The most exciting near-term changes in transportation are probably taking place on land. These changes include, “Roads that can repair themselves. Pavements that use kinetic energy from passing pedestrians to light up the street lamps. [And] autonomous cars that talk to each other while they zoom around.” [“Talking cars and self-repairing concrete: the future of driving,” by Andy Sharman (@andyshars), Financial Times, 2 December 2014] At the eft 3PL summit, Cor de Man insisted that driverless trucks could have large impact on the freight industry, especially given that a driver shortage crisis appears to be a long-term trend. ‘I really do think we will get there, and the impact for the 3PL industry would be huge, because it would allow for improvements in time, cost, quality and, very likely, road safety,’ he said.” Expect to see advancements next year, but I predict it will be years before driverless trucks are commonplace on motorways.
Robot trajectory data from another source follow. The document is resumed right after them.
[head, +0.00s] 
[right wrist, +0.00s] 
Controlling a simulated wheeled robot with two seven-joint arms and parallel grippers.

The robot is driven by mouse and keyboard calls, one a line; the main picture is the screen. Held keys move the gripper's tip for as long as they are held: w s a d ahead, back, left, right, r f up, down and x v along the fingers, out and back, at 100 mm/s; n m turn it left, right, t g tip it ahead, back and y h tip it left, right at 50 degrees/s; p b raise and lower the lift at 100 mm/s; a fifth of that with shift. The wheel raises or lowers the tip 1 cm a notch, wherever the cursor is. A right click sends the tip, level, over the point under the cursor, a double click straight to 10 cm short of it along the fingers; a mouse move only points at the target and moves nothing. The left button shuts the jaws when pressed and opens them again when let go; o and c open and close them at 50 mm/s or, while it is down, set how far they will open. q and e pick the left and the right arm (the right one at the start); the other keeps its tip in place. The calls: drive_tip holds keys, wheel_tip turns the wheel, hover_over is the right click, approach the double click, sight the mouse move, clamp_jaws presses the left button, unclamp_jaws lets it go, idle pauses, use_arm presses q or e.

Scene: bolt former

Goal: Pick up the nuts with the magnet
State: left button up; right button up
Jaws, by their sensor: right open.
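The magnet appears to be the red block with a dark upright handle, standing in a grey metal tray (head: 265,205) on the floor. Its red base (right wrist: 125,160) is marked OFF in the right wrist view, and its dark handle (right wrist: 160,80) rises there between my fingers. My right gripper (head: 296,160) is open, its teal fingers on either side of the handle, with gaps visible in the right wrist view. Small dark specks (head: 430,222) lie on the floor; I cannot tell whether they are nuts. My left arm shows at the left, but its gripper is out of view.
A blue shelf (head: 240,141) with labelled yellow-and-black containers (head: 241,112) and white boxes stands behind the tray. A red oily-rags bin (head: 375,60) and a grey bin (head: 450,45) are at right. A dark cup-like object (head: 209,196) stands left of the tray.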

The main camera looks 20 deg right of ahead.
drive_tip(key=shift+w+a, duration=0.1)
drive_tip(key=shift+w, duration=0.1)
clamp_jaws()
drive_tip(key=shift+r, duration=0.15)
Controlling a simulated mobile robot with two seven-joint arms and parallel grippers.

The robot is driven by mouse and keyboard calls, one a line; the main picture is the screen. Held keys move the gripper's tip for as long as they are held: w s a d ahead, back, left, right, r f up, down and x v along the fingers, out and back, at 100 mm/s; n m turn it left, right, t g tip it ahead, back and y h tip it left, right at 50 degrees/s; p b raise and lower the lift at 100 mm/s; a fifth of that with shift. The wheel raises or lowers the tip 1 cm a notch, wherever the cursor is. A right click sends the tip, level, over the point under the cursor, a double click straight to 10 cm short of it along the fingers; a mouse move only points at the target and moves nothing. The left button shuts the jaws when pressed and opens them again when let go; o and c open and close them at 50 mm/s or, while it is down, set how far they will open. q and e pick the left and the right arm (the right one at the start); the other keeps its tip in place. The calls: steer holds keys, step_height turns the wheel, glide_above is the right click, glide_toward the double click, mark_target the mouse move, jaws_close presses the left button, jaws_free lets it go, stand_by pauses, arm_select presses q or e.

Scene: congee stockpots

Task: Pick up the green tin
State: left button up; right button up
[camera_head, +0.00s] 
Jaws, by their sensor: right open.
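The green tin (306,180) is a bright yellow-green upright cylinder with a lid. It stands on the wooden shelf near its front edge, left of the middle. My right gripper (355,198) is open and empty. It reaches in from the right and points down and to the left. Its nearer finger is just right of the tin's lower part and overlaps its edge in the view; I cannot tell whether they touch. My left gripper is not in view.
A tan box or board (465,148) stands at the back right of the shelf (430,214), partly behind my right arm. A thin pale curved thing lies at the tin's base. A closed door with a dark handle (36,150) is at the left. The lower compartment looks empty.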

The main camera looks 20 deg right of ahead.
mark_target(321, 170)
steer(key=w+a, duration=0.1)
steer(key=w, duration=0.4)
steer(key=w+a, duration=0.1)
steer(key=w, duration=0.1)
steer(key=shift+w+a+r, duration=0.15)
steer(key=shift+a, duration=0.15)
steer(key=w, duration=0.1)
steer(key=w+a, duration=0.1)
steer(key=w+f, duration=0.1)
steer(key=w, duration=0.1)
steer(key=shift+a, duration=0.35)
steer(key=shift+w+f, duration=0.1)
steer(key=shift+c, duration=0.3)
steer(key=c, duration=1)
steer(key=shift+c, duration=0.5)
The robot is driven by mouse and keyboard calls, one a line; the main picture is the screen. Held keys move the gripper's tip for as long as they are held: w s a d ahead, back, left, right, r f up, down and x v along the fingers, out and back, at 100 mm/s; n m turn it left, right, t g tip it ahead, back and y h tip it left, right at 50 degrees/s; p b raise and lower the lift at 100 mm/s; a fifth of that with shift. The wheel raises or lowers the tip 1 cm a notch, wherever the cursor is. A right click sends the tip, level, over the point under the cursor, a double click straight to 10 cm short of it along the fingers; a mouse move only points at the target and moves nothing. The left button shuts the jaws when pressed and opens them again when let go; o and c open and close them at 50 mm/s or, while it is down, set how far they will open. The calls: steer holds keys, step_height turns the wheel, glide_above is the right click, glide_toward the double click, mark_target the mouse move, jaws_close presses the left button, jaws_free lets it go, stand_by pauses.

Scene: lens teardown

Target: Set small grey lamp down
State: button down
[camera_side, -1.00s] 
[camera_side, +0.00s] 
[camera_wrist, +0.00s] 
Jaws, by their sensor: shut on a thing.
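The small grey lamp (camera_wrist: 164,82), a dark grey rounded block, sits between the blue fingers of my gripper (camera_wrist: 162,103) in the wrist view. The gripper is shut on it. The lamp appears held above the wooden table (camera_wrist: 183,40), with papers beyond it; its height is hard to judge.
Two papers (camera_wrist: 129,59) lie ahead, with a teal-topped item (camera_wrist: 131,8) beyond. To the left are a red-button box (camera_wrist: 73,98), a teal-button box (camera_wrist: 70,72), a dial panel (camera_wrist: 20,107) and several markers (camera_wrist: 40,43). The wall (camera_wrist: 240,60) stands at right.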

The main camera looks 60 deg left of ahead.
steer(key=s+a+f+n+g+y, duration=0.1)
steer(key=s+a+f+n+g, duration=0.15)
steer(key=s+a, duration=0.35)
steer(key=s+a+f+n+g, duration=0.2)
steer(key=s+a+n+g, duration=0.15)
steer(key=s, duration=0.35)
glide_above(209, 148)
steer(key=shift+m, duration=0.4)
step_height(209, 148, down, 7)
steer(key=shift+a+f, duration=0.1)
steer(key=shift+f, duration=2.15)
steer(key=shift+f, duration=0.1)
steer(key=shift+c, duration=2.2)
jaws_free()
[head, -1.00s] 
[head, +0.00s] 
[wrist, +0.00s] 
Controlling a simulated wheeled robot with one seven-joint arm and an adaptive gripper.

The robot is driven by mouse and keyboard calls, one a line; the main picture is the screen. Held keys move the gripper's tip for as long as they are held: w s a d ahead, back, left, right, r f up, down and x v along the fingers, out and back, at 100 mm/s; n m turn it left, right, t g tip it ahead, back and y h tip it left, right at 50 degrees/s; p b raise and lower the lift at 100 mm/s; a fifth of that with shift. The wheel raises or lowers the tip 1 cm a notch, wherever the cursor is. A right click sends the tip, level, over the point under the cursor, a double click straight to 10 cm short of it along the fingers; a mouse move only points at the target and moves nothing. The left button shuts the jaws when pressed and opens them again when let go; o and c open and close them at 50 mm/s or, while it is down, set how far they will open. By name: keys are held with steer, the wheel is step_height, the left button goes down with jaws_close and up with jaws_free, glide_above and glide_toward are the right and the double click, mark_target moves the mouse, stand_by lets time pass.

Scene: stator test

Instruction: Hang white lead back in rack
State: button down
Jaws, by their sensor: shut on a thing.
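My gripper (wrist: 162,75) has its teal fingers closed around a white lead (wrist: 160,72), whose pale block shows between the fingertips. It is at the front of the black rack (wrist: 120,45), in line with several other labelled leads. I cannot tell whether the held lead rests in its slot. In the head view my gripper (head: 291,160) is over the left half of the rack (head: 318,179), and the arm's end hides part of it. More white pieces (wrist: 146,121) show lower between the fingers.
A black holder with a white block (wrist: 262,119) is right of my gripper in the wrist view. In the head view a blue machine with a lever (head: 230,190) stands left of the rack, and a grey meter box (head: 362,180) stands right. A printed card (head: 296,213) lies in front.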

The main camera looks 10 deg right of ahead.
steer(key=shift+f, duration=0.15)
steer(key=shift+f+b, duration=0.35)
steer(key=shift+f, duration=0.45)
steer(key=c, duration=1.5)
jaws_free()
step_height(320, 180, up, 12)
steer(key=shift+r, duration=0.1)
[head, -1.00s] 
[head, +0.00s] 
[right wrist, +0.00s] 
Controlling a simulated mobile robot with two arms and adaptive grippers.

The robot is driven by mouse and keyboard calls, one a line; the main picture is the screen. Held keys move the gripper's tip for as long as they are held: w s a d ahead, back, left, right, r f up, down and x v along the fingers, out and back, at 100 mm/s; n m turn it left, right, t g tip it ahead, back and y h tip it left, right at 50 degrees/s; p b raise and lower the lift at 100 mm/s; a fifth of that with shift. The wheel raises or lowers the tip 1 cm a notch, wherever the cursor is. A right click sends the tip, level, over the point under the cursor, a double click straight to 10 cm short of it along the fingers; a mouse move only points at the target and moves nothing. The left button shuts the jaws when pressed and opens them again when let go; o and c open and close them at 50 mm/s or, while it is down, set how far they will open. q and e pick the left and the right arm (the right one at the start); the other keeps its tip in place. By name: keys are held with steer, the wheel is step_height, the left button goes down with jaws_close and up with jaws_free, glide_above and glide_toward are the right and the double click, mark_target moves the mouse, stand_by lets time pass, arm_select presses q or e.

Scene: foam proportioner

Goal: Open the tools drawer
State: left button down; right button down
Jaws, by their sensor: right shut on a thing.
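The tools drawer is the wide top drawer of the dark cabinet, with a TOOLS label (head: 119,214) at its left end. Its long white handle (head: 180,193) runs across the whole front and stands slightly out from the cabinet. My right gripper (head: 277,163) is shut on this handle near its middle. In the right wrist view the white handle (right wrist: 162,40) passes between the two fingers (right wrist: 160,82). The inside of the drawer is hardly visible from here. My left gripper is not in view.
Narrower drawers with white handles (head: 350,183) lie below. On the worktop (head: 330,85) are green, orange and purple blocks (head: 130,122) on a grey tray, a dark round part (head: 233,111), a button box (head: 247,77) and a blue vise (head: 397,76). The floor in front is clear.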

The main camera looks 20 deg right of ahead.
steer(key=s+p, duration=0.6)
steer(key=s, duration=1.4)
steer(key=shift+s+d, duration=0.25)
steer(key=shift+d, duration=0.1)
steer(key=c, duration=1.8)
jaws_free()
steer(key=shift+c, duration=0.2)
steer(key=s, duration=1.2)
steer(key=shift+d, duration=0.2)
One thing you will see more of in 2015 is connected trucks. “The commercial truck is entering a new stage in its hundred-year evolution,” writes William B. Cassidy (@wbcassidy_joc). “What was once a motorized horse wagon is about to become a rolling WiFi hotspot. Increasingly, the truck is a node in an always expanding ‘Internet of Things,’ the network of devices of all types — from that Class 8 tractor to your home thermostat — connected wirelessly. The vehicle that used to transport freight is delivering data, and lots of it. As trucks travel interstate highways, onboard sensors are collecting, sending and receiving information, with the lion’s share going to and coming from a fleet management system. But as technology advances, the truck is being knit into a broader, more open network.” [“Trucking enters new era of supply chain connectivity,” Journal of Commerce, 18 August 2014]
Don’t expect to see dramatic changes in transportation and logistics next year. Progress is being made, but it is incremental. The first change that most people will recognize will be the increased appearance of driverless cars on the streets they travel. With almost every major automotive company working on driverless technologies, the future will be here quicker than most people think.